Pressuring Boeing is one thing. As Ted Alden hypothesized on Twitter, the U.K.’s threat to boycott Boeing indicates why, in retrospect, “Boeing never went after Airbus using US trade laws. The potential for escalation is huge.” And others have pointed out that Boeing’s case is more than a tad hypocritical, given its own considerable reliance on government support.
But pressuring Trump is another. As Ana Swanson recently reported in the NYT, “Unlike a recent ruling on solar tariffs, the case does not officially go to the president for a decision.” By complaining to Trump, Trudeau et al. appear to be soliciting the president to intervene in independent administrative law proceedings (or ultimately court proceedings) that he does not control.
In short, the fear (misplaced here) that U.S. policy might be Trumpified is leading to demands to actually Trumpify it. There are principled reasons to not like countervailing duties enforcement.
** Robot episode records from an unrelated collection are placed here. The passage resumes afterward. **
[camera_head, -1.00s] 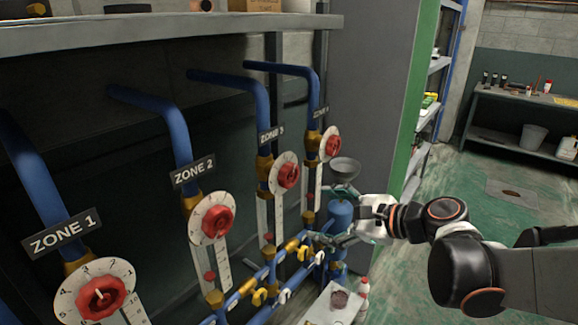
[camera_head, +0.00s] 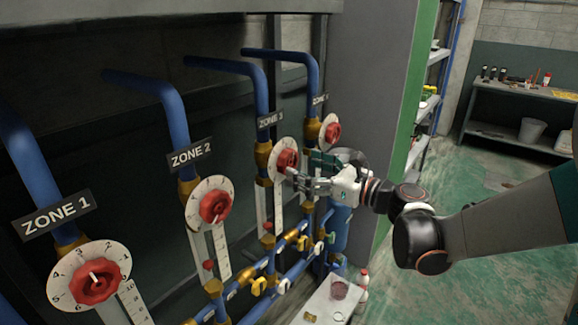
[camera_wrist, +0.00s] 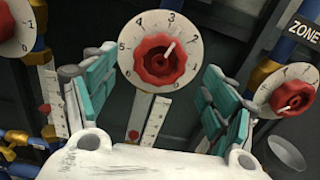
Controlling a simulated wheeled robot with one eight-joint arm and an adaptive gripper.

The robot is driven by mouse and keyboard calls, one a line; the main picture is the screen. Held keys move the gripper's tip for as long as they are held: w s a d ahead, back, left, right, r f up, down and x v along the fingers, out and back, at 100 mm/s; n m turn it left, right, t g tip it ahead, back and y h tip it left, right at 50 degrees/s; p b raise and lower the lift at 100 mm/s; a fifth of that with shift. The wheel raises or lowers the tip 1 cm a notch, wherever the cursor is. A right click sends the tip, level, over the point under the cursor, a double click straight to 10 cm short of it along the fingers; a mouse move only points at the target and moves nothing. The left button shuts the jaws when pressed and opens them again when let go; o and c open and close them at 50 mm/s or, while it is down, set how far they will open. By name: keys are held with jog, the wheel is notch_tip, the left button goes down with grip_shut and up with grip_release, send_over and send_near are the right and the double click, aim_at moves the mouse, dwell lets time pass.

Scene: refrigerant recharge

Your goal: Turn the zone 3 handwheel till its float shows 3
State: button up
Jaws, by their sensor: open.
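The zone 3 handwheel (camera_head: 286,161) is red, on a white numbered dial (camera_head: 281,142) under the "ZONE 3" sign. In the wrist view the handwheel (camera_wrist: 160,62) is centred, and its pale pointer aims up and right, between 2 and 3. Below the dial, the small red float (camera_wrist: 134,134) sits low beside a white scale; its reading is too small to tell. My gripper (camera_head: 298,182) is just in front of and slightly right of this handwheel. In the wrist view my gripper (camera_wrist: 158,98) is open and empty, its teal-padded fingers apart on either side below the handwheel.
The zone 2 handwheel (camera_head: 215,206) and zone 1 handwheel (camera_head: 95,281) stand to the left. The zone 4 handwheel (camera_head: 332,133) is close on the right.

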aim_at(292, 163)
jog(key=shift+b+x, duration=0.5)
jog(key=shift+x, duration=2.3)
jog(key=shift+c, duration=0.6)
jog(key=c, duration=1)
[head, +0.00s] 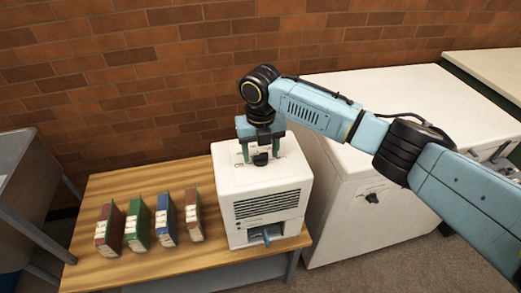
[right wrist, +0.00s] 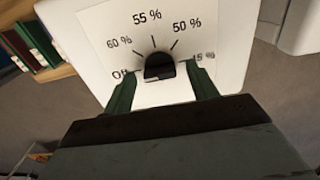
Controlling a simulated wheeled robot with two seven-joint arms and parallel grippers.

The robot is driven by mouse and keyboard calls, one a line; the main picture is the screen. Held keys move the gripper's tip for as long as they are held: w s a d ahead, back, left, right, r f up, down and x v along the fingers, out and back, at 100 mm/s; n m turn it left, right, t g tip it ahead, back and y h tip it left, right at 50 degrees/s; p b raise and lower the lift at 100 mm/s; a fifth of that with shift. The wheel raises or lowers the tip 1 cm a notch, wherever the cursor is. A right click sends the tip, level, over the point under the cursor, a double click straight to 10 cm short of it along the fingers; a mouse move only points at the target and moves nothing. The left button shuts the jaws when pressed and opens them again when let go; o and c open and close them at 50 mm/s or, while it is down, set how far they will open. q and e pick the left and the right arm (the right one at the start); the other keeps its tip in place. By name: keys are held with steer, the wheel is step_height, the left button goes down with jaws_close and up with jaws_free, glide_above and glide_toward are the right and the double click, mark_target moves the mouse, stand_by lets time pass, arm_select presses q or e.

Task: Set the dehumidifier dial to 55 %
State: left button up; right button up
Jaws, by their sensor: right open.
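The white dehumidifier (head: 265,190) stands on the wooden table. Its black dial (head: 260,159) is on the top face and also shows in the right wrist view (right wrist: 159,67). The printed scale reads Off, 60 %, 55 %, 50 % and a last mark partly hidden by a finger. Which mark the dial points at I cannot tell. My right gripper (head: 259,153) is over the top face, its green fingers open on either side of the dial. In the right wrist view the gripper (right wrist: 163,72) has a finger left and right of the dial. My left gripper is out of view.
Several red, green and blue boxes (head: 138,226) stand left of the dehumidifier on the wooden table (head: 180,268). A large white cabinet (head: 345,215) with a black knob stands close on the right. A grey cart (head: 22,165) is at far left, a brick wall behind.

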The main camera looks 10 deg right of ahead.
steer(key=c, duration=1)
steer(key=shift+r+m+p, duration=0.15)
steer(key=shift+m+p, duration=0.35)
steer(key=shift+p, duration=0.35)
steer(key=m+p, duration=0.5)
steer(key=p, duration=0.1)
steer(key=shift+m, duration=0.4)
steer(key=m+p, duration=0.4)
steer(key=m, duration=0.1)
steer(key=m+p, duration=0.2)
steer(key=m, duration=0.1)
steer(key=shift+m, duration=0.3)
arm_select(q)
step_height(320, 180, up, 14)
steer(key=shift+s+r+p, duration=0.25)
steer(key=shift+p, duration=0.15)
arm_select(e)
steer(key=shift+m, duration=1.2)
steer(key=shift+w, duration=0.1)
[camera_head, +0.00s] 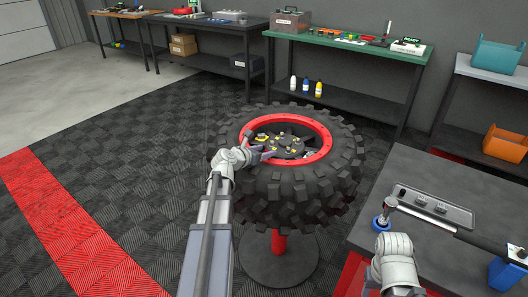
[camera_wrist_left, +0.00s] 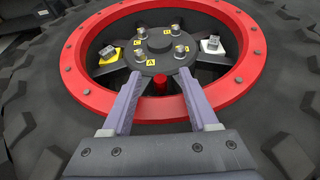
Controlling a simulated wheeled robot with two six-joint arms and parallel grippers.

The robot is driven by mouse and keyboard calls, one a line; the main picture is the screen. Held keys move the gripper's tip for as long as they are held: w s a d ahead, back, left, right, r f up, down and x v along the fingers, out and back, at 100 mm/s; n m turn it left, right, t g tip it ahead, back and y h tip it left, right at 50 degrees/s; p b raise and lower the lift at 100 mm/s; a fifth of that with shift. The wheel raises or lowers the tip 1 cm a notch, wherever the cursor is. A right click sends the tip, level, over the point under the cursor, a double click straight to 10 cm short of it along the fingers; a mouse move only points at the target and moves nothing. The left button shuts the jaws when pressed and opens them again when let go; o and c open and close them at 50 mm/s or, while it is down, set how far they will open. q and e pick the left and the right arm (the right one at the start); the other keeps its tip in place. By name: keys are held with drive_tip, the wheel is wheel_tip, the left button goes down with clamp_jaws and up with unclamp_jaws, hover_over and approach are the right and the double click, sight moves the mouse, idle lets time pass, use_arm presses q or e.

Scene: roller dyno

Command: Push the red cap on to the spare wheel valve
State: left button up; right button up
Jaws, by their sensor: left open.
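The spare wheel, a knobbly black tyre (camera_head: 300,195) with a red rim ring (camera_head: 322,152), lies flat on a red post (camera_head: 278,243). My left gripper (camera_head: 268,152) is open over the near left part of the rim. In the left wrist view, its two fingers (camera_wrist_left: 158,84) point toward the dark hub (camera_wrist_left: 160,42) and hold nothing. A small red cylinder (camera_wrist_left: 160,84) shows between the fingertips, below the hub; I cannot tell whether it is the cap or the post. The valve is not clearly distinguishable. My right wrist shows at lower right, without visible fingers.
Several studs with yellow letter labels ring the hub. A yellow block (camera_wrist_left: 109,54) and a white block (camera_wrist_left: 212,44) sit inside the rim. A grey table (camera_head: 433,178) with a tray (camera_head: 432,207) and a long tool is at right. A green bench (camera_head: 340,43) stands behind.

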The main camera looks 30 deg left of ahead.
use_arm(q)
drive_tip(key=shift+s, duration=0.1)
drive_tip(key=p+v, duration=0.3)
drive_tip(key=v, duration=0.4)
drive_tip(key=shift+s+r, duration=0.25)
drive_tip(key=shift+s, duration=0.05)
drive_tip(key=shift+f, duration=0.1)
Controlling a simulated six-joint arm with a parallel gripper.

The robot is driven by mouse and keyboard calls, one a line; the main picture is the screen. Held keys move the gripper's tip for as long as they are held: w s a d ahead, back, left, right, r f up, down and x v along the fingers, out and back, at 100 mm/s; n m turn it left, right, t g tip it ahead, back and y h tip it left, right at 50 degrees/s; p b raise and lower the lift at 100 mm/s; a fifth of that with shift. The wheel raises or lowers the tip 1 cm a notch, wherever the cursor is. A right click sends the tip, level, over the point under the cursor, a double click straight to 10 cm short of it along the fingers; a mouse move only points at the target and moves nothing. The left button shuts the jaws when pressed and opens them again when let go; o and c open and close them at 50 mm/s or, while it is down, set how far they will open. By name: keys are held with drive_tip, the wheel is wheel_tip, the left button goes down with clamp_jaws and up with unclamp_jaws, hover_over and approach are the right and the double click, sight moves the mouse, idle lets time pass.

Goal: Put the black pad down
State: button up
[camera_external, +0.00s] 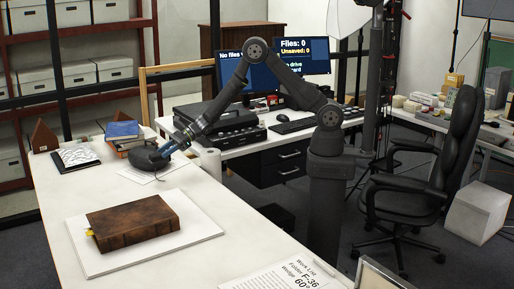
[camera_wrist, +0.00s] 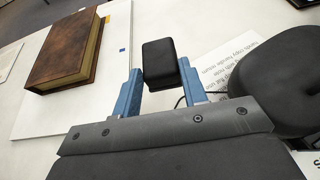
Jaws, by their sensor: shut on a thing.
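The black pad (camera_wrist: 160,60) is a small dark block between the two blue fingers of my gripper (camera_wrist: 159,80) in the wrist view. My gripper is shut on it. In the external view my gripper (camera_external: 174,146) is low over the far part of the white table (camera_external: 120,191), beside a rounded black object (camera_external: 148,158). The pad cannot be clearly told apart there. I cannot tell whether it touches the table.
A brown leather book (camera_external: 135,222) lies on a white board (camera_external: 196,229) at the near left. A printed sheet (camera_wrist: 235,62) lies beyond the fingers.

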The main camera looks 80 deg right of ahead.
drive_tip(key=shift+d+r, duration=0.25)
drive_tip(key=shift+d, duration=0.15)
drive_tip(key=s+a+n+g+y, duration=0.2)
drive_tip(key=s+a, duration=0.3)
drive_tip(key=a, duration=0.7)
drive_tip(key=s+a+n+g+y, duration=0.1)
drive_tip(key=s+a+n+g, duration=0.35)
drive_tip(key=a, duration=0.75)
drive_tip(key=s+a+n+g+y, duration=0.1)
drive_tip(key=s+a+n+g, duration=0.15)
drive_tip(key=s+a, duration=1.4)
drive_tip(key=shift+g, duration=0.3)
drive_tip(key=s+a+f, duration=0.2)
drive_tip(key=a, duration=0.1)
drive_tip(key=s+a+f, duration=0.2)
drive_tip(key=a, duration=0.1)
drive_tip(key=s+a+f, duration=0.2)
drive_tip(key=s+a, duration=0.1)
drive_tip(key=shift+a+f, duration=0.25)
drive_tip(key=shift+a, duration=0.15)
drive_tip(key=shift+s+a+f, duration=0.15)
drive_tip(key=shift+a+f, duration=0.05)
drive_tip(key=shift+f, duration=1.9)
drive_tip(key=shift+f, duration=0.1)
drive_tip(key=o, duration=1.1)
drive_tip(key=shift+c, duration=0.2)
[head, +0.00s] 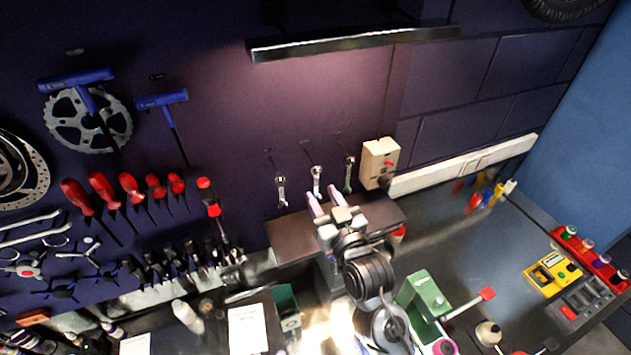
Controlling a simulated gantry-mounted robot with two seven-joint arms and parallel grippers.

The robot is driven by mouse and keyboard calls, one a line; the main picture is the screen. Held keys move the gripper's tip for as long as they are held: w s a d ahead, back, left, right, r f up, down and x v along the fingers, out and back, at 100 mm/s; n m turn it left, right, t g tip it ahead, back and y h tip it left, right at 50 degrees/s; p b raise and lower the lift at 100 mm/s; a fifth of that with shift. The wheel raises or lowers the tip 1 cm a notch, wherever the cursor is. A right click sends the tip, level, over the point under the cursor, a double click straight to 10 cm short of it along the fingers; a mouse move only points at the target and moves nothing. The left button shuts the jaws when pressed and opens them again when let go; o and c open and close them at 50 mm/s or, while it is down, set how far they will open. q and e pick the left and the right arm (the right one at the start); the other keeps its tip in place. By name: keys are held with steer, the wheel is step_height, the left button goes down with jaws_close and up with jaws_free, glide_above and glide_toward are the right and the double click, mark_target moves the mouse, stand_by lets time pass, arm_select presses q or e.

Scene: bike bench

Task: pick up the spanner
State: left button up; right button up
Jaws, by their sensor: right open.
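Three small metal spanners hang in a row on the dark wall: a left spanner (281,191), a middle spanner (317,180) and a right spanner (349,176). The picture does not show which of them the task means. My right gripper (324,192) reaches up from below with its two pinkish fingers apart. In the picture its fingertips are just below the middle spanner. It holds nothing that I can see, and I cannot tell its distance from the wall. My left gripper is not in view.
A brown ledge (288,240) sits below the spanners, behind my right arm. A beige box (379,163) is on the wall to their right. Red-handled screwdrivers (133,188) hang to the left. A green vise-like tool (425,295) stands on the bench at right.

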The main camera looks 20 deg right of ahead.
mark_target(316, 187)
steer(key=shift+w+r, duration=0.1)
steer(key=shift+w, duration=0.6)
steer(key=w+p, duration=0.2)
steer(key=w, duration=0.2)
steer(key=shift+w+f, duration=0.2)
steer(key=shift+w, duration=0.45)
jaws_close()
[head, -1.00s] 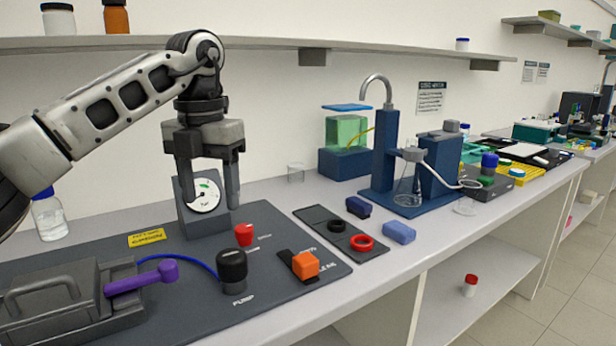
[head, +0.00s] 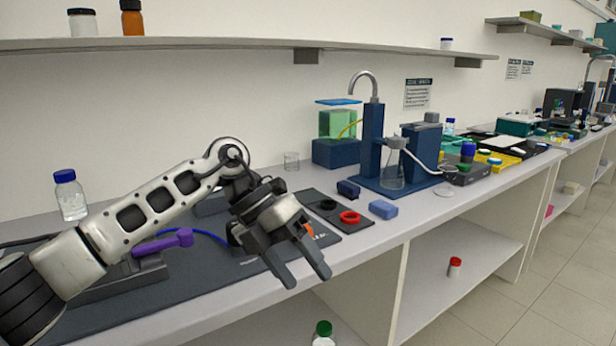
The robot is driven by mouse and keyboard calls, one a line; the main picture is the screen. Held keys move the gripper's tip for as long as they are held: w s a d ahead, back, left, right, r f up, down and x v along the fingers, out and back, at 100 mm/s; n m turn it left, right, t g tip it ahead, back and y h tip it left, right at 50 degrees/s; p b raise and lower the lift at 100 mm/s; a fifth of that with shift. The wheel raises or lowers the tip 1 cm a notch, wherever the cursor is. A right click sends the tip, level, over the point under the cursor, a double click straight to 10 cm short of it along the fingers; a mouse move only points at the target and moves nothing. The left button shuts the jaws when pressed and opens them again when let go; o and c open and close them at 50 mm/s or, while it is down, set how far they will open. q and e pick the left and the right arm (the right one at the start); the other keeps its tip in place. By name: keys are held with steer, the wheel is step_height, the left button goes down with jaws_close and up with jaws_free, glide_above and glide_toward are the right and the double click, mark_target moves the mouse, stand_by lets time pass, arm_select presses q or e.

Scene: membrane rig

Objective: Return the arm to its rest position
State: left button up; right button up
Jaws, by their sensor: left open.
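My left arm comes in from the left and reaches low across the dark rig panel (head: 215,276). My left gripper (head: 310,281) is open and empty, with its fingers pointing down and toward the bench's front edge. It hides the gauge, the red knob and most of the black pump knob. Part of the orange block (head: 308,230) shows just behind the gripper. My right gripper is not in view.
A dark tray with a red ring (head: 350,218) and a black ring lies right of the gripper, beside a blue block (head: 382,209). A blue-capped bottle (head: 70,196) stands at the back left. A green-capped bottle (head: 323,333) is below the bench. Open floor lies at the right.

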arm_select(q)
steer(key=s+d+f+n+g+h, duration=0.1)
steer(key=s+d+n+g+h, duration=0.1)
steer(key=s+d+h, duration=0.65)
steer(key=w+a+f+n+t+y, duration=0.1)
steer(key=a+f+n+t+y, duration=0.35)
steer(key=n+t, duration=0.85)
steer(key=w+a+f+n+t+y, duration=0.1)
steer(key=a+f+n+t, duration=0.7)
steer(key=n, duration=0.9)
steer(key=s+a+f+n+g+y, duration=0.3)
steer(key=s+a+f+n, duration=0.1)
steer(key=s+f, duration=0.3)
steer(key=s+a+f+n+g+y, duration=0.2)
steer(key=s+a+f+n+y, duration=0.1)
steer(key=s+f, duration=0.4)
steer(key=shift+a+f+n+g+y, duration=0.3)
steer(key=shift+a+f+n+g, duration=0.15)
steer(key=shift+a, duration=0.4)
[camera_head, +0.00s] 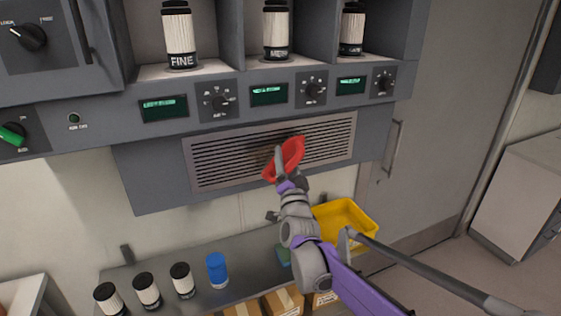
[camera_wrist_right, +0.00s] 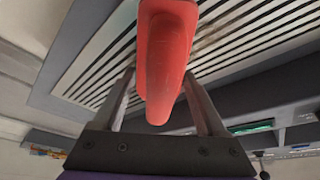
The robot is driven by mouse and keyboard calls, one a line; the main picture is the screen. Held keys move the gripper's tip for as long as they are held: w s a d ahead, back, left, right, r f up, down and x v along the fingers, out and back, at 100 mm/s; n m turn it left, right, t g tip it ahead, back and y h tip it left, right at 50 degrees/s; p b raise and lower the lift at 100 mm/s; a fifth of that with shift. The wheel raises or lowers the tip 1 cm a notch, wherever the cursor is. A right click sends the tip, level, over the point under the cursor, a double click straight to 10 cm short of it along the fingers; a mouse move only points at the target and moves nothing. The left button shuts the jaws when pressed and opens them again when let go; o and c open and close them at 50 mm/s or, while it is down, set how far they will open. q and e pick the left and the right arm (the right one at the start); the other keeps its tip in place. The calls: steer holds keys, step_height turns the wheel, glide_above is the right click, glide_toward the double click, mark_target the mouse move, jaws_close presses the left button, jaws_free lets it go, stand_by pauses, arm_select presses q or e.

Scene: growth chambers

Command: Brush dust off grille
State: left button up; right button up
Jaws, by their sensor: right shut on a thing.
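The grille (camera_head: 215,168) is a slatted panel in a light frame on the grey front below the controls. A dark brownish dust patch (camera_head: 258,157) shows on its middle, partly hidden by the red brush (camera_head: 291,152). My right gripper (camera_head: 281,166) is shut on the brush and holds it in front of the grille's middle. In the wrist view the brush (camera_wrist_right: 167,60) sits between the fingers of my right gripper (camera_wrist_right: 160,85), with the slats (camera_wrist_right: 100,65) behind it. I cannot tell whether the brush touches the slats. My left gripper is not in view.
Above the grille are dials and green displays (camera_head: 269,94), with black-and-white bottles (camera_head: 179,35) in cubbies. A yellow bin (camera_head: 347,215) stands at right, near a door handle (camera_head: 391,149).

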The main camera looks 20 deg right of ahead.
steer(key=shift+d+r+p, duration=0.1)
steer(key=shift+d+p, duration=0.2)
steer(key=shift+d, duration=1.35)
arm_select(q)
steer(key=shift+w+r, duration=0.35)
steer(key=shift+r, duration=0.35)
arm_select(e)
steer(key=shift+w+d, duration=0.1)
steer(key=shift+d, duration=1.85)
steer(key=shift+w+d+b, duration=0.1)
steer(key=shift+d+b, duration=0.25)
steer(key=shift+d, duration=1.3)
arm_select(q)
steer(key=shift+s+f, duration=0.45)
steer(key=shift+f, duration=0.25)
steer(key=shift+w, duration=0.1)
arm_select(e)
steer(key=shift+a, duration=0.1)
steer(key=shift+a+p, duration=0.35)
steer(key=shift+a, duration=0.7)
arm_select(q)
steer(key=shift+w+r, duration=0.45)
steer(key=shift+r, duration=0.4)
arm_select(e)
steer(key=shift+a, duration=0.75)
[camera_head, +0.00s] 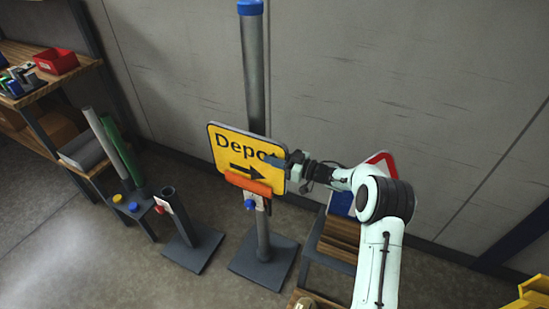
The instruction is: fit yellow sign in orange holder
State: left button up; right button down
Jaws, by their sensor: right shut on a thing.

But enforcement it is. One person’s “protectionism” is another person’s “rule of law.”
These are the laws we live under. If we don’t like them, we know how to change them.
But good luck doing that. These rules are very popular, and some scholars argue that (somewhat ironically) they are a political precondition for trade liberalization. Here’s political scientist Krzysztof J. Pelc in his excellent recent book “Making and Bending International Rules”:
antidumping is not an international-level competition policy. Rather, it is an alternate means of offering temporary import relief to industries when the ability to simply raise a tariff is constrained by international commitments. This “safety valve” function is the reason why antidumping falls in the realm of flexibility provisions. And indeed, there is growing agreement over the view that the safety valve aspect of AD serves an insurance function, tempering ex ante opposition to liberalization by import-competing producers, by acting as a promise to address shocks ex post. It is a means of completing the inevitably incomplete contract of any trade agreement. Domestic groups seek some reassurance that they have some recourse if the case they encounter a shock; in this case, an influx of goods sold below fair market prices. An antidumping regime is a promise to offer temporary protection in these cases. Empirical work supports the existence not only of the safety valve function, but of its effect on the odds of liberalization. As Kucik and Reinhardt (2008) demonstrate, countries with antidumping regimes are not only more likely to join trade agreements, but they also make more ambitious commitments when they do, as measured by the extent of tariff cuts they
commit to.
In short, if you like free trade, you’ll probably need to make peace with trade remedies — a trade-off that far preceded the Trump administration.